I also think too, thinking about how to tell other teachers or talk about sort of this relationship is that Lauryn’s successes are Lauryn’s. I love hanging out with young people, and I see Lauryn routinely reaching back to pull others up. And so, thinking about how, like… You entangle yourself in the lives of the people around you, so that you lift each other up is how I wish the world operated a bit more, and so that together we truly… In Lauryn’s words, don’t know any ceilings.
Robyn: That’s beautiful. What more is there to say? Do you two have anything else you want to add?
Karen: I think both Lauryn and I fully love and stand in the Mikva community when we are the weakest, and so I think there’s also an element… Like the weekend after Zaire died, I was scheduled to go to Chicago for the Teacher Advisory Council, and I thought about not going. And it was the biggest gift to be there and to be in a group of educators who had been through similar struggles and picked me up and put together the pieces and said, “This is how you go back in that classroom.”

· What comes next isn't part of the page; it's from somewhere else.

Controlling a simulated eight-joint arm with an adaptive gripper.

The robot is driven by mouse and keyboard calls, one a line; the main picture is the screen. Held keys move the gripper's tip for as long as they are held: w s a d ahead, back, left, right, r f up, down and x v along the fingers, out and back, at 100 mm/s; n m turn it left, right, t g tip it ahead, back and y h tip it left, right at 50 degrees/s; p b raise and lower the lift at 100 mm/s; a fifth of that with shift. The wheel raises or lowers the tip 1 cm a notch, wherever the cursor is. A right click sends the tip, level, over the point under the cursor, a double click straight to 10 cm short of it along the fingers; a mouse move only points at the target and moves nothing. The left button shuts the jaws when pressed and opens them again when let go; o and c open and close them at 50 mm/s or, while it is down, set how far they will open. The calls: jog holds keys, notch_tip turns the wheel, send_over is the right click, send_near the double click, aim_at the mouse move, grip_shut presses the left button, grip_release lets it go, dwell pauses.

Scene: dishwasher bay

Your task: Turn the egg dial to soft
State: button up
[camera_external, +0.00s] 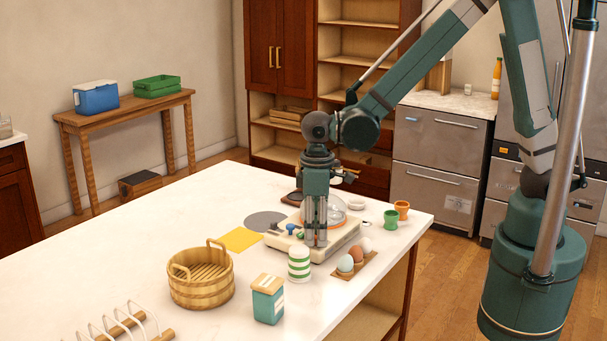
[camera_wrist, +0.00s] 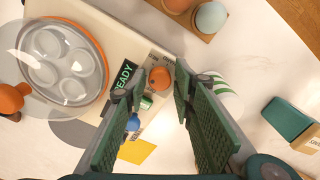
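The egg cooker (camera_external: 338,248) is a cream base with a clear, orange-rimmed dome (camera_external: 336,210) near the counter's right end. In the wrist view its dome (camera_wrist: 66,66) is at the left. Beside a READY label (camera_wrist: 125,74) is an orange round knob (camera_wrist: 160,77), with a blue knob (camera_wrist: 133,123) lower down. My gripper (camera_external: 316,244) points down over the cooker's front. In the wrist view my gripper (camera_wrist: 160,88) is open, its fingers either side of the orange knob; contact is unclear.
A green-striped shaker (camera_external: 299,264) and an egg tray (camera_external: 368,267) with several eggs stand close to the cooker. A teal box (camera_external: 268,303), wooden bucket (camera_external: 201,284), yellow card (camera_external: 240,239) and egg cups (camera_external: 391,219) are around.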

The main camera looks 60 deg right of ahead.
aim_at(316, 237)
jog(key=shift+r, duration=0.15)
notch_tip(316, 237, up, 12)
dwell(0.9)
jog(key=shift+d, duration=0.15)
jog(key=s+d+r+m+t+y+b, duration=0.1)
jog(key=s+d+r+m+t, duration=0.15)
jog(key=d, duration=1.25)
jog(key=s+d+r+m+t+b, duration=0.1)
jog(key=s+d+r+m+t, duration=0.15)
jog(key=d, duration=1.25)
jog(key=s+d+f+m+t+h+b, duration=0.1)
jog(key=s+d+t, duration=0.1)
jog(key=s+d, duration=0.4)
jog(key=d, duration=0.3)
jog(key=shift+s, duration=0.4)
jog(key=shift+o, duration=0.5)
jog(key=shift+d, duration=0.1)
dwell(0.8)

And so, it’s the power of the Mikva community, And I think the boldness that can come from the opportunities that Mikva and the spaces that you Robyn, like I don’t want to cloud that in Mikva, but the spaces that you create, are like unparalleled in the influence that our young people have.
Lauryn: I just want you to know that me and Ms. Lee are here in anything and any time you need us, whatever that is that… We’ll make it work.
Robyn: Thank you both so much. I hope you have a great rest of your night. And I appreciate you. Thank you for being awesome.
Karen: We appreciate you too. Thank you for thinking of us.